Les maths ont presque tenu leurs promesses, presque mais, comme chez les Gaulois, il reste un village qui refuse de se soumettre, un groupe de propositions indécidables, un principe d'incertitude ou un théorème d'incomplétude, et ce petit défaut dans l'édifice gâche tout - c’est la verrue sur le nez de Cléopâtre. »

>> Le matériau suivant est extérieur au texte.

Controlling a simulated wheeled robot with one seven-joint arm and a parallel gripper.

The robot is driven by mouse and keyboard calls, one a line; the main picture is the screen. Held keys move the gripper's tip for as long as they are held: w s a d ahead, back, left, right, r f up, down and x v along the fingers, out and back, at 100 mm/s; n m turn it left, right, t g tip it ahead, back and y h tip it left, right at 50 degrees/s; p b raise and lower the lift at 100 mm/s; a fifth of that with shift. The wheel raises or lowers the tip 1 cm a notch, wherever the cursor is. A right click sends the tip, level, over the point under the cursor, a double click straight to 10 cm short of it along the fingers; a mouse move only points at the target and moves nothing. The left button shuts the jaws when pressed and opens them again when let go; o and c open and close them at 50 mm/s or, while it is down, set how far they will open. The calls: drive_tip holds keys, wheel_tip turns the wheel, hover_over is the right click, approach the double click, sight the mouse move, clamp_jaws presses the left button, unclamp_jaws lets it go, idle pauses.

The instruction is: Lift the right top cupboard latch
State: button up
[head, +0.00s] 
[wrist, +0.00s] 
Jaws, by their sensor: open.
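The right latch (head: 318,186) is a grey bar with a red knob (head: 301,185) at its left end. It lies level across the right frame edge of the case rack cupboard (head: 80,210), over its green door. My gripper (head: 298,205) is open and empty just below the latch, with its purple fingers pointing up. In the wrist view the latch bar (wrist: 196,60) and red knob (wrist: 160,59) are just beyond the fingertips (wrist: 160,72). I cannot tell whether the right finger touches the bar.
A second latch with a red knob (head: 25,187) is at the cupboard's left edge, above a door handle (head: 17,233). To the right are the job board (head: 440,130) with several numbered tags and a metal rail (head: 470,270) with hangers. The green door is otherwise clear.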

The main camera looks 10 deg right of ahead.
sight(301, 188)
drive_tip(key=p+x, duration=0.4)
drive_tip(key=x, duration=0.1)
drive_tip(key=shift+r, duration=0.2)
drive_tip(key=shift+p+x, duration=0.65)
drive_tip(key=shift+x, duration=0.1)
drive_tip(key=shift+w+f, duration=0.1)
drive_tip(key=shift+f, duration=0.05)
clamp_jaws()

On ouvre le livre d'Élisa Brune comme une boîte à musique, et on tombe sous le charme d'une drôle de mélodie, toujours juste même si elle joue sur nos dissonances, cristalline même quand elle se fait cruelle. Entre observations réalistes – les tableaux de la vie professionnelle d'un jeune cadre sont à se pincer de justesse et d'humour – et considérations métaphysico-scientifiques, une subtile vérité se fait entendre. Même les scènes les plus torrides, relatées du point de vue masculin avec une vraisemblance audacieuse, sont imprégnées d'une fraîcheur poétique, à l'image de l'auteur, une jeune femme talentueuse, impertinente et mystérieuse.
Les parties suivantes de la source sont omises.